╭─ Stored records

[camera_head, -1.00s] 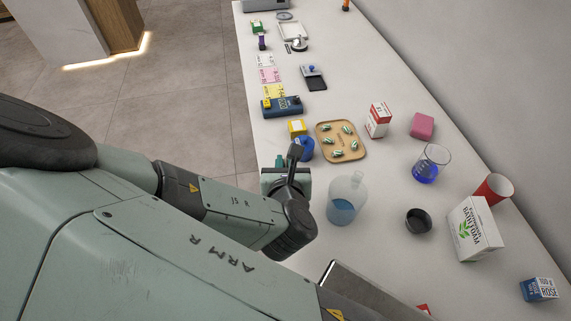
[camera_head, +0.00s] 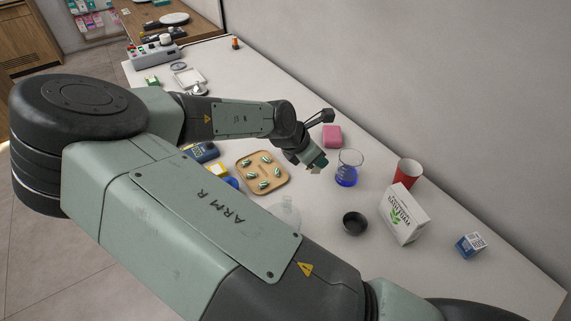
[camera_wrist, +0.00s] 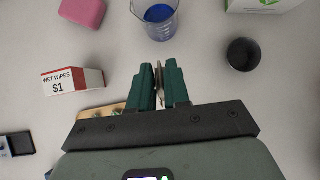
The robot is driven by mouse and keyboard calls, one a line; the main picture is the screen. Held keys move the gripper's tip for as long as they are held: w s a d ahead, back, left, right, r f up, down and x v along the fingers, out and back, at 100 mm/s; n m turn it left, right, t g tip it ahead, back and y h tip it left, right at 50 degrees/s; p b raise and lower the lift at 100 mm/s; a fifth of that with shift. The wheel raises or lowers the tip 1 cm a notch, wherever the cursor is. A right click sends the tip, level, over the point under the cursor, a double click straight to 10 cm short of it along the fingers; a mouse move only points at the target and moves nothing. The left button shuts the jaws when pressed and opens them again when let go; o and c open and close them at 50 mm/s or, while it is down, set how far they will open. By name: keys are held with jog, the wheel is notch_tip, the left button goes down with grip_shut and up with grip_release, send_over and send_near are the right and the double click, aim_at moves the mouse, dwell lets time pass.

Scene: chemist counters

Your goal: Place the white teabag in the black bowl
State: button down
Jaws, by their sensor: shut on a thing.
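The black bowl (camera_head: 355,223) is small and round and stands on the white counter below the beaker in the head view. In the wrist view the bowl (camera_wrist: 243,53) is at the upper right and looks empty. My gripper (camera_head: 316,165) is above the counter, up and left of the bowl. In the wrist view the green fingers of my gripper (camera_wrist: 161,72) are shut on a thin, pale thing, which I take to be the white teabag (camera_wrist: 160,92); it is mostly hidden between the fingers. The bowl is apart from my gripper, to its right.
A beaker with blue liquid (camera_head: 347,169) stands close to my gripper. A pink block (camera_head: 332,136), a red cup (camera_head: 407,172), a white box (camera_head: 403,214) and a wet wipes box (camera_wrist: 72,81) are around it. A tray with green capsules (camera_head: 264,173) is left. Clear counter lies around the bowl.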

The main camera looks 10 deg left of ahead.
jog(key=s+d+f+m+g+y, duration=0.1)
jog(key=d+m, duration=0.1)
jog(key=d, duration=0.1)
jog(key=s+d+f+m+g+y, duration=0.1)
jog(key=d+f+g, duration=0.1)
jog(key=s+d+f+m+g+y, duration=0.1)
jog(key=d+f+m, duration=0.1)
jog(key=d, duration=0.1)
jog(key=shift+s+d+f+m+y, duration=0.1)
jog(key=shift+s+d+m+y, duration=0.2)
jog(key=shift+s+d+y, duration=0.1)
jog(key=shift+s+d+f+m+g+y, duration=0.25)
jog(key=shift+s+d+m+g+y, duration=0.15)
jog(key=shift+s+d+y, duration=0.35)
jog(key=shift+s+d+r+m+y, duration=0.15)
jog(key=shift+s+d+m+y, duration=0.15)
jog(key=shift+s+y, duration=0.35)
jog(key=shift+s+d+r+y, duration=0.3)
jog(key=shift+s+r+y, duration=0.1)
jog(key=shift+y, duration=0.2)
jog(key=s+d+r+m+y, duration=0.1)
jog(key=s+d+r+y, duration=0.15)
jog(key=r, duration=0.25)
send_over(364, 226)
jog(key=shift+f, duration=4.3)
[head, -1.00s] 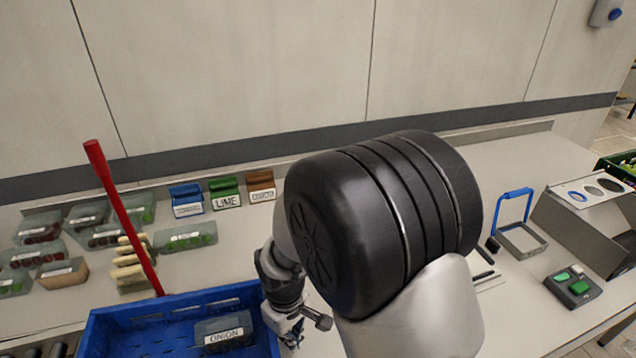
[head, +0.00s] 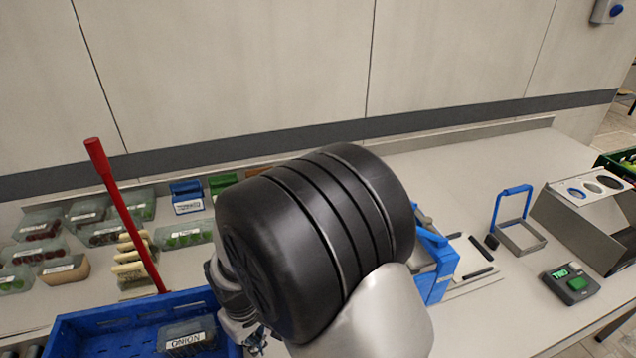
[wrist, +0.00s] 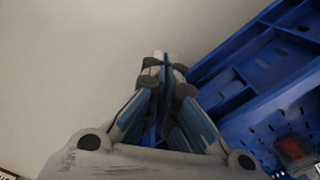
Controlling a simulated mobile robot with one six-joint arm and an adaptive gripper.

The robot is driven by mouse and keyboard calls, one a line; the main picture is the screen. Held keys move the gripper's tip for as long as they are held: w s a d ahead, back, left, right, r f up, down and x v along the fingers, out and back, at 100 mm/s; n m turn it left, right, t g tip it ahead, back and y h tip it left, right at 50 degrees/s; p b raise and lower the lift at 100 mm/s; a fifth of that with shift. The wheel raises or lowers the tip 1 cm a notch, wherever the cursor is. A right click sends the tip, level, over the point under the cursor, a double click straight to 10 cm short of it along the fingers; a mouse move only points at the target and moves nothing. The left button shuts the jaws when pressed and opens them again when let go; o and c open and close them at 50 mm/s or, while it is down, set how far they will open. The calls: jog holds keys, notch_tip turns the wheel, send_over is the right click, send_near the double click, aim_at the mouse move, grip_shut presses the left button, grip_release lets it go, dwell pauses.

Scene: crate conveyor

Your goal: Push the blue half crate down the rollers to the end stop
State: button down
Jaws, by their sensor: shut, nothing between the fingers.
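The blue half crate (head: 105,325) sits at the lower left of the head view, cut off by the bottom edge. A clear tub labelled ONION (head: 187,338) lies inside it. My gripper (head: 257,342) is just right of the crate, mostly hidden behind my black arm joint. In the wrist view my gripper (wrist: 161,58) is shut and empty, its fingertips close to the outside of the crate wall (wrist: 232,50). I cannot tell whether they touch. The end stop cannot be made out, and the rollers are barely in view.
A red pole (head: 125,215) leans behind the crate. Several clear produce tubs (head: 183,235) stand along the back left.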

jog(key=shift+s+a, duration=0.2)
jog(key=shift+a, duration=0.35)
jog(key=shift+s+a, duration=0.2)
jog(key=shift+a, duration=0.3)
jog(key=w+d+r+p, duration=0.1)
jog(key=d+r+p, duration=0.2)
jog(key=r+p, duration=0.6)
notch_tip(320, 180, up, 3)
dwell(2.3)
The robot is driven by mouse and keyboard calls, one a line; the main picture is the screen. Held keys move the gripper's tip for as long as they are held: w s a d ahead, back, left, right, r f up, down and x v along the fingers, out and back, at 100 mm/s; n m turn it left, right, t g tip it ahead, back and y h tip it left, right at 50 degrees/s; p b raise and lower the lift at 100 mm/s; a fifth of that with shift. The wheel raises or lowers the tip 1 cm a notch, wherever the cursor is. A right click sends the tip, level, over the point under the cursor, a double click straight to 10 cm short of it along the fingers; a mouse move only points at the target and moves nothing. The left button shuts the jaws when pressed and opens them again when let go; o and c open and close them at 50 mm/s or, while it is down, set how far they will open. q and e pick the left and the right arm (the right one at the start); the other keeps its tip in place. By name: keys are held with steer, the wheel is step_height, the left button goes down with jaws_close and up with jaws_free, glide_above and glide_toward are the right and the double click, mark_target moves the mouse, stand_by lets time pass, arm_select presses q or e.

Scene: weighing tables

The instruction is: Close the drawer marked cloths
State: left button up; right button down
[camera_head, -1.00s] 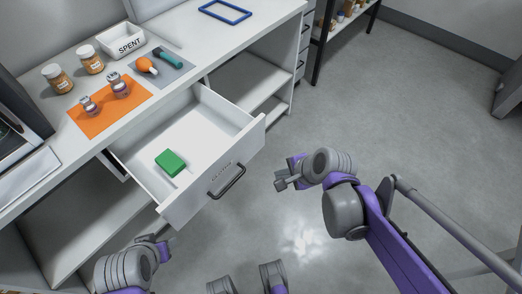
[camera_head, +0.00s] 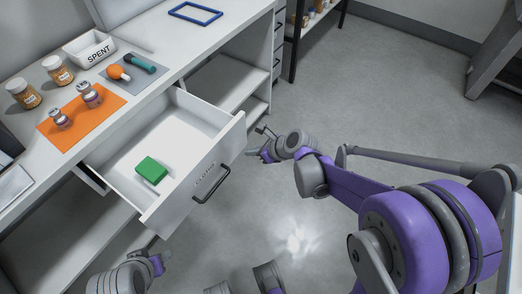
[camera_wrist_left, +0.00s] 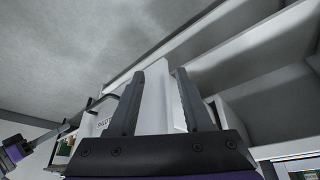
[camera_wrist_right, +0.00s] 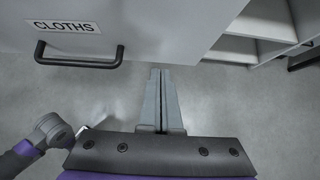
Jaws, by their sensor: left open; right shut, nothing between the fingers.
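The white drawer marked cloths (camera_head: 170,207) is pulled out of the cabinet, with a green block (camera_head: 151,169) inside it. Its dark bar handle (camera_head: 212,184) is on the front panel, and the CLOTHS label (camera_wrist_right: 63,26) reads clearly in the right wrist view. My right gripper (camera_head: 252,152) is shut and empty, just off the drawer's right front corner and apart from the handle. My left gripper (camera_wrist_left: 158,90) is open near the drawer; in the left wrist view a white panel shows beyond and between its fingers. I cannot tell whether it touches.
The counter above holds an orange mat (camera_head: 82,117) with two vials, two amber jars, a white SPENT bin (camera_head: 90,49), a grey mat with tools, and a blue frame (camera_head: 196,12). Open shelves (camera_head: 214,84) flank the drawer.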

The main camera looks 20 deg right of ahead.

╰─
╭─ Stored records

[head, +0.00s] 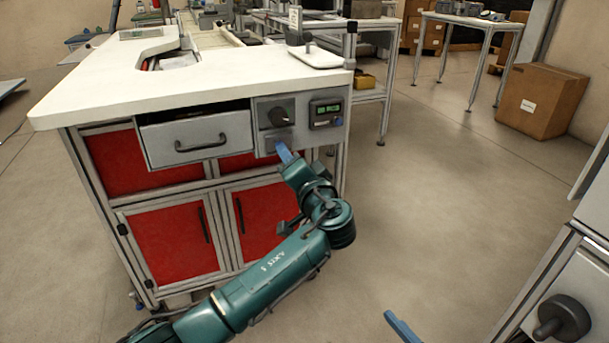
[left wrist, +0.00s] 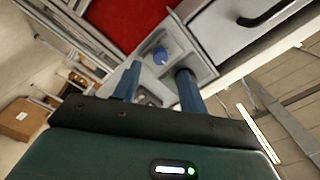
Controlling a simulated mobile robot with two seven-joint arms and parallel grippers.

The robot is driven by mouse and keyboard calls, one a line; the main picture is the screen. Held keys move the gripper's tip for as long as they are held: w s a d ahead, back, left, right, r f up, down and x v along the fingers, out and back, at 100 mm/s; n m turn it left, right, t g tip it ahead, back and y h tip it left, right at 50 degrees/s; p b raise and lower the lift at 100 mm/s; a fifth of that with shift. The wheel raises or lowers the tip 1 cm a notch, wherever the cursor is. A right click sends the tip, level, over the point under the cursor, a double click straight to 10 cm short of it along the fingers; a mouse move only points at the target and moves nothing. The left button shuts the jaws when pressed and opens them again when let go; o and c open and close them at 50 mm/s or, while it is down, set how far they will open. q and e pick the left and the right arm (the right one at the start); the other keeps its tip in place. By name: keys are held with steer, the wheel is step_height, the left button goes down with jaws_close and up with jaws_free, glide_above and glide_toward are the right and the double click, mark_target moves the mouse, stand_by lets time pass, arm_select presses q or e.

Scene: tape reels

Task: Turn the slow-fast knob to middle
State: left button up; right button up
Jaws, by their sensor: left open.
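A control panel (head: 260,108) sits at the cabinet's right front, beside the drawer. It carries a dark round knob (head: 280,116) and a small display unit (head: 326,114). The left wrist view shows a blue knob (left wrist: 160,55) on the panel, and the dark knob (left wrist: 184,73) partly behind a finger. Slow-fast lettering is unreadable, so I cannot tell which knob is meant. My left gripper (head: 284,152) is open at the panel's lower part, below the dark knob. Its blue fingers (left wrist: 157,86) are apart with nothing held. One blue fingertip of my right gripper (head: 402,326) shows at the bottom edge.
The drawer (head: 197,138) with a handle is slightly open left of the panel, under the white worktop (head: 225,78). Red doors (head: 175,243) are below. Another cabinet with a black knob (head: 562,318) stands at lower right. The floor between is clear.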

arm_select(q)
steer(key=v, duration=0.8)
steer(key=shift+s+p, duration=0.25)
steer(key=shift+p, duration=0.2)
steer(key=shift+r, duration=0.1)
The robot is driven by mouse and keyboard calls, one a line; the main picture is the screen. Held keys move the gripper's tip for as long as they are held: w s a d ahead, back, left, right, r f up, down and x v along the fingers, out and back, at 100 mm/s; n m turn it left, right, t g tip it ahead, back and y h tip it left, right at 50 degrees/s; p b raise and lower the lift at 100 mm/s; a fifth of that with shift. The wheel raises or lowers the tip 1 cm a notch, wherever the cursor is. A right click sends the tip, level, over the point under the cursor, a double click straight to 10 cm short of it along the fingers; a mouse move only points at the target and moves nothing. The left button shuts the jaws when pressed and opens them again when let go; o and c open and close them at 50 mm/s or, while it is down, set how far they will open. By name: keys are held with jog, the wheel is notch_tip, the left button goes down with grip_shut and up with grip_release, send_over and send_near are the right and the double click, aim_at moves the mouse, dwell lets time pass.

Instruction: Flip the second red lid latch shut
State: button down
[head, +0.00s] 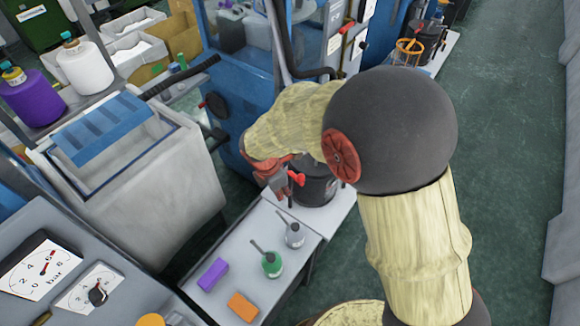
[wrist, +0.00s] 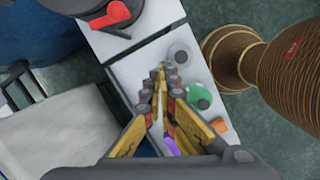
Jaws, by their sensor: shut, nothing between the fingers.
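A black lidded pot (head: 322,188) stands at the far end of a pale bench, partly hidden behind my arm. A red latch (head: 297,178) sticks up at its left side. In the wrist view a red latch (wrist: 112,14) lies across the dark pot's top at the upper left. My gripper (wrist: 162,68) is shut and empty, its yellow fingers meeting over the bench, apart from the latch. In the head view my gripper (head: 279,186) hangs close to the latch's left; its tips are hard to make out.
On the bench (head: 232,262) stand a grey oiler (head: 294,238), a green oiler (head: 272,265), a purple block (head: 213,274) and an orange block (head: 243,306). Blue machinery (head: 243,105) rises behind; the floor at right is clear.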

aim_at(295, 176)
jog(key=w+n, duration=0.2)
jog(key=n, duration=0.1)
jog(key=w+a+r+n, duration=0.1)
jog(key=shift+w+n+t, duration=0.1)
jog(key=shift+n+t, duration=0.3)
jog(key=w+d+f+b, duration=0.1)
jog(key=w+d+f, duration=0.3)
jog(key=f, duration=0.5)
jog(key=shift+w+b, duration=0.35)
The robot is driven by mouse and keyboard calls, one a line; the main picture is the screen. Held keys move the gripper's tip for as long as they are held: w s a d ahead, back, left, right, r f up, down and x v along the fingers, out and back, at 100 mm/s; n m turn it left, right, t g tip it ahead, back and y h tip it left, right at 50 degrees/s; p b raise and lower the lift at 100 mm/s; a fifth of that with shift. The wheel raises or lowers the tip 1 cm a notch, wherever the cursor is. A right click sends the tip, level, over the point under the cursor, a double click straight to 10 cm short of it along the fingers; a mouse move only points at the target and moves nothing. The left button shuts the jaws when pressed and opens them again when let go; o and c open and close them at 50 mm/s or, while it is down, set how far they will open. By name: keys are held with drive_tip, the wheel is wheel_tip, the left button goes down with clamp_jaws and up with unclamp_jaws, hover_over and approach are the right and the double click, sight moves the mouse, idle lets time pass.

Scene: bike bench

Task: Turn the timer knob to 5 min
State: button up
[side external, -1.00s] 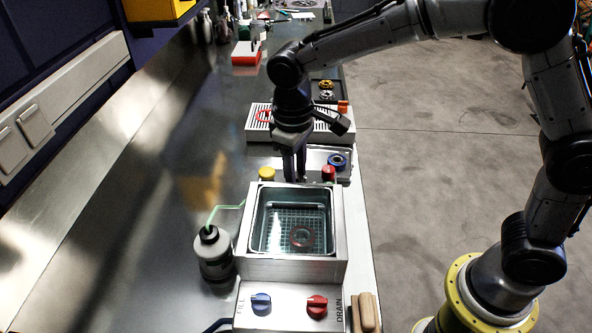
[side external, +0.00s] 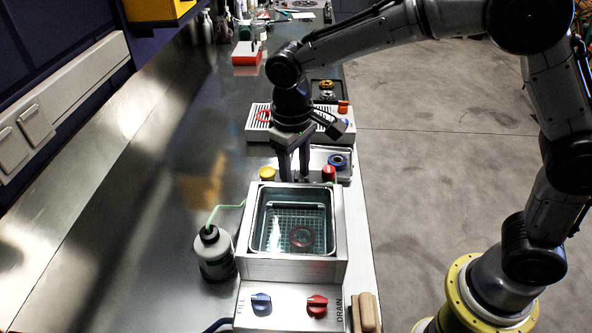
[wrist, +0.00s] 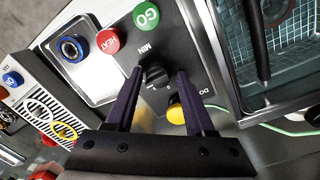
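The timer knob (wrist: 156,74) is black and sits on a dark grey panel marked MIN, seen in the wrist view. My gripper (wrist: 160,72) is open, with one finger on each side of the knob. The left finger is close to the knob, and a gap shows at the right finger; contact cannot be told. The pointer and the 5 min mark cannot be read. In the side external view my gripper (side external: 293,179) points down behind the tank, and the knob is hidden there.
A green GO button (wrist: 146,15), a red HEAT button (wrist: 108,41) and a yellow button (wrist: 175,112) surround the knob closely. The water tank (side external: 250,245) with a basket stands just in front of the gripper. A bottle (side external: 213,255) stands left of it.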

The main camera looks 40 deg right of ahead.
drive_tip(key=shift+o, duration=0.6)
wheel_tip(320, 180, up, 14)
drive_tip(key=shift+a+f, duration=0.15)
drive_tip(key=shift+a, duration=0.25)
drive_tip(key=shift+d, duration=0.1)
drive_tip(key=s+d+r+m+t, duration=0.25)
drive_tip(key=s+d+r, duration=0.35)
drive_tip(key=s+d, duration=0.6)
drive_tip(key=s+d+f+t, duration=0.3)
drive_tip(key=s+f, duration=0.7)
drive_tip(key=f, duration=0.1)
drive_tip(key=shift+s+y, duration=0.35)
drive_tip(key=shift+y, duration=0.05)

╰─

§ Given request: Return only those lines of the records that contain the string "Your".

§ Completed task:
Your goal: Place the white teabag in the black bowl
Your goal: Push the blue half crate down the rollers to the end stop

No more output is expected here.